One of the best places to eat in Cardiff city centre, in my humble opinion, is Laguna Kitchen and Bar at the Park Plaza Hotel. I’ve never had a bad meal in the restaurant, and it’s a rarity outside London in that it’s a hotel restaurant that really doesn’t feel like one. They’re also constantly innovating, with regular menu changes, special events and promotions – several of which I’ve reviewed previously – the latest of which, the Chef’s Table, showcasing the talents of head chef Justin Llewellyn, we were recently invited to try, along with some fellow food bloggers.
The chef’s table is a long, high table, right in front of the kitchen, so that at least half of the diners get a view of the pass, although the other half might end up with a stiff neck if they’re equally interested! That said, I can’t imagine it would be a major problem, as the location of the table is more about the general atmosphere of the kitchen being nearby, rather than any particularly interesting views of live cooking action, as most of this goes on a way away from the pass anyway – so we didn’t really get the ‘intimate insight’ into the kitchen that our invitation promised!
We started with a selection of breads with oil and vinegar, then moved on to a mise en bouche of smoked Brecon venison, served with Neil’s Yard goats’ curd and heritage beetroot. In reality, this was more like a starter-sized portion. Although enjoyable, this was probably my least favourite course of the evening as it looked pretty and sounded lovely, but was less flavoursome than the mouthwatering description promised. I’d have preferred a smaller, bitesize portion of a more intensely flavoured dish. This was paired with a sparkling wine, Del Fin Del Mundo Extra Brut.

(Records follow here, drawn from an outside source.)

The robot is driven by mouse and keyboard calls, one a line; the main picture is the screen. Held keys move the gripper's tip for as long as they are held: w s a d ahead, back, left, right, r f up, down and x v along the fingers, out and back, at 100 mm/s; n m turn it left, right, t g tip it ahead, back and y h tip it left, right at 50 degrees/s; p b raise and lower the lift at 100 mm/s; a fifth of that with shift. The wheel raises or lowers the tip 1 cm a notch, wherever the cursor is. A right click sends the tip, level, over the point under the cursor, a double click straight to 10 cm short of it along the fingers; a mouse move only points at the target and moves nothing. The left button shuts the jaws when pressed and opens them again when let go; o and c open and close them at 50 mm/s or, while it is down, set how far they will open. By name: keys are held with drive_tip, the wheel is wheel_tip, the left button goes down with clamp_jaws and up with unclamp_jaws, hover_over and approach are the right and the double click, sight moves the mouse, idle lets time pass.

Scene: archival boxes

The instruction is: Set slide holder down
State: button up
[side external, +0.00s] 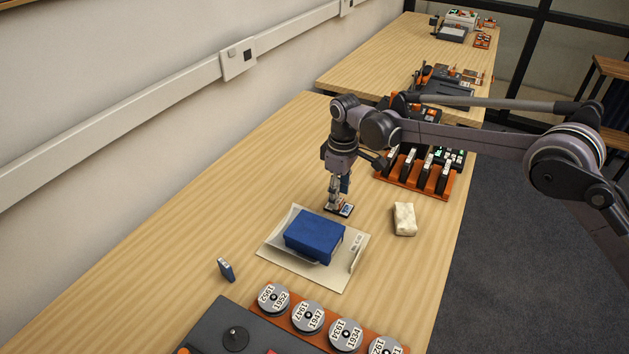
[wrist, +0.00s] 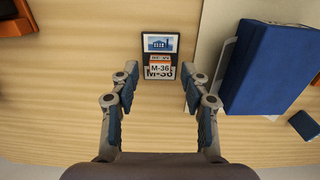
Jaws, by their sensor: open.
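The slide holder (wrist: 160,42) is a small dark plate with a blue-and-white picture and a label reading M-36. It appears to lie flat on the wooden table (wrist: 60,110). In the side external view the slide holder (side external: 346,212) shows just under my gripper (side external: 337,203), beyond the blue box. In the wrist view my gripper (wrist: 160,78) is open, its fingers spread to either side of the holder's near end, with gaps between. Nothing is held. In the side external view the fingers partly cover the holder.
A blue box (side external: 315,237) sits on a cream folder (side external: 335,282) close by. A pale block (side external: 404,219) stands to the right, with an orange rack (side external: 430,190) of black holders behind. Labelled reels (side external: 308,317) and a small blue piece (side external: 226,270) are nearer. Table left of my gripper is clear.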

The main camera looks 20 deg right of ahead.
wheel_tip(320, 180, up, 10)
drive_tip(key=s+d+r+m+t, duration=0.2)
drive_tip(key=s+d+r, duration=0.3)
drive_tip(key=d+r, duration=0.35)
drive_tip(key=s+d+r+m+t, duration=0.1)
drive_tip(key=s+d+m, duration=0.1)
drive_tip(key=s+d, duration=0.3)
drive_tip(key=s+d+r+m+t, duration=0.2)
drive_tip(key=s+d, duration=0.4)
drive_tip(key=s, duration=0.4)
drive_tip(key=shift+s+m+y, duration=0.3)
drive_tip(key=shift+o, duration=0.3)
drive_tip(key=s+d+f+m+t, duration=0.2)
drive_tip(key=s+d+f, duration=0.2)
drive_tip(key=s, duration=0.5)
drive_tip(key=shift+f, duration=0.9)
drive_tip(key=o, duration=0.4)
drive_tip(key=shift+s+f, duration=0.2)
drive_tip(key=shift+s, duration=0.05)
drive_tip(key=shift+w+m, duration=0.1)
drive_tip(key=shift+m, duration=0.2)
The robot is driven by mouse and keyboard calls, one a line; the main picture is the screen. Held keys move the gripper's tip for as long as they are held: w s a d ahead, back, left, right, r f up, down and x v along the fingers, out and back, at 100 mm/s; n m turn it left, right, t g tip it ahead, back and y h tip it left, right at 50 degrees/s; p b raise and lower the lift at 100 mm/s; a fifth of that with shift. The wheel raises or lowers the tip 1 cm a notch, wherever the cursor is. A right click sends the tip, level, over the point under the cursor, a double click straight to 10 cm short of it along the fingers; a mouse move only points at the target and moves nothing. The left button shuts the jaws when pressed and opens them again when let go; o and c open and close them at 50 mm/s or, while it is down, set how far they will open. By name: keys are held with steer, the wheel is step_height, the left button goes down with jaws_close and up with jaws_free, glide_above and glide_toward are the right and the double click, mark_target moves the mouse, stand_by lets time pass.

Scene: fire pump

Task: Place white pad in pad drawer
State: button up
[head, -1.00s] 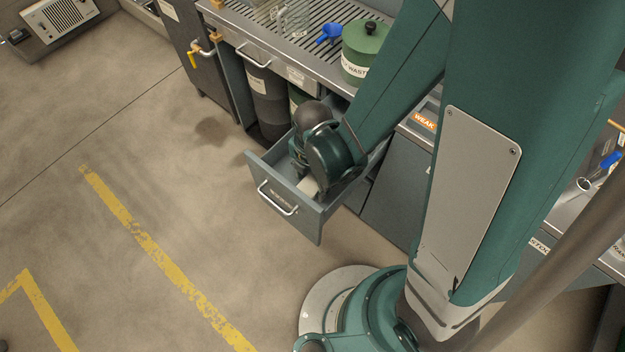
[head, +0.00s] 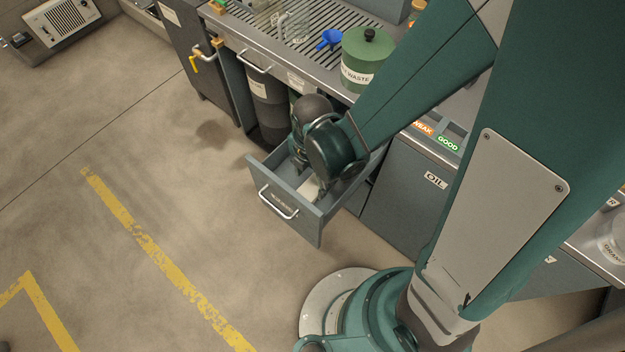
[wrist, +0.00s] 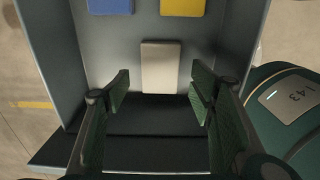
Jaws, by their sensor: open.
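The pad drawer (head: 270,172) is pulled out below the bench. The white pad (wrist: 161,66) lies flat inside it, near one end, in the wrist view; a small pale part of it (head: 309,188) also shows in the head view. My gripper (wrist: 160,88) is open, with its fingers apart on either side of the picture and the pad seen between and beyond them. The fingers look clear of the pad. In the head view my wrist covers part of the drawer's inside.
A blue pad (wrist: 110,5) and a yellow pad (wrist: 183,6) lie in the drawer beyond the white one. The drawer walls (wrist: 45,50) stand close around my gripper. A green waste can (head: 366,60) and a blue funnel (head: 328,39) stand on the bench above.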

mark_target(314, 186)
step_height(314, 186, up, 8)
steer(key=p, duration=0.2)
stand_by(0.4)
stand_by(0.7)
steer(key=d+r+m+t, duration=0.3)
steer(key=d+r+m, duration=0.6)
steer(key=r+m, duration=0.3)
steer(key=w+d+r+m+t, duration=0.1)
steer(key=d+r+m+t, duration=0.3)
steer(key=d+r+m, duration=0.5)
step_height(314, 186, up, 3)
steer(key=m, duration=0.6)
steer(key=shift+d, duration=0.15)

Next was the most visually impressive of the courses: the equally impressively named Spectacular Selection of the Finest Hot and Cold Sea Food with Coastline Vegetables and Welsh Tracklements. The clear highlight here was a scallop shell, filled with scallops and chorizo and topped with puff pastry. I’d have happily just eaten this on its own as it was filling and delicious, but we were also spoiled with a trio of cured salmon, some pickled seafood, cockles with samphire and baked lobster with prawns. Pretty much something for everyone, so long as you like seafood! The prawns were particularly tasty, and again, I could have easily made a meal out of this platter. This course was paired with a particularly lovely 2011 Chateau Fontaine Sancerre. I was driving so only had a sip of each of the other paired wines, but had two or three sips of this one as I love Sancerre and this one was especially delicious and its fruity finish worked beautifully with the richness and multitude of flavours of the seafood.
A Bombay Sapphire gin and tonic sorbet cleansed our palates before the next course. For me, it could have done with a bit more time out of the freezer before being served, but what it lacked in texture it made up for in flavour and really did taste exactly like a refreshing G&T!
By this point, expectations were already high, but I think most of us were still blown away by the main course: an open beef wellington, served with duck liver parfait, wild mushrooms, roasted shallots and fondant potato. The only slight complaint here was that the potato was a bit under seasoned, but if I’m honest I didn’t really need potato with the dish anyway. The beef fillet was cooked perfectly, just the medium side of medium rare, and melted in the mouth. It contrasted perfectly with the richness of the duck liver parfait, with the pastry, spinach and mushrooms bringing it all together. A port wine jus completed the dish, which was one of the best I’ve eaten in Cardiff in a long time. A 2011 Del Fin Del Mundo Malbec Reserva was paired with this dish.
By this point, we were all full to bursting and a rich crème brulee made with Jersey Cream could have finished us off, but the genius addition of sour passion fruit somehow managed to cut through the richness. Shortbread biscuits completed the picture, which was rounded off by a glass of Moscato Passito dessert wine.
A selection of truffles and raspberries accompanied coffee at the end of the meal – but by this point I was too full to even contemplate eating anything more (but I’m told the truffles were very good!)
Groups of between 6 and 12 people can be accommodated at the table, with the set menu, including paired wines with each course, coming in at an amazingly reasonable £45 per head. We all agreed after the meal that this was astonishingly good value for the quality and quantity of food, let alone with four glasses of excellent wine into the bargain, and that, in theory, they could charge more for what’s on offer. We also agreed, however, that for this type of concept, the pricing is about right. If you’ve got to muster up at least a group of six people in order to book, it’s much easier to get people to commit to something that comes in under the £50 mark. The menu we tried will be the standard chef’s table menu for a while, but will be reviewed in the longer term to make the most of seasonal ingredients and cater for returning diners.
Chef Justin came out of the kitchen with each course and explained the dish and its ingredients to us. He’s a chef with real passion that’s easy to see and hear as soon as he starts talking about the food, and that definitely added to the evening. I’d highly recommend the chef’s table experience. It was outstanding food and wine at an outstanding price, and it’s a great, sociable way for foodies to get together and enjoy an evening. Just make sure you’re hungry!
My partner and I were invited to the Chef’s Table as guests of the Park Plaza and as such, our meals and drinks were complimentary.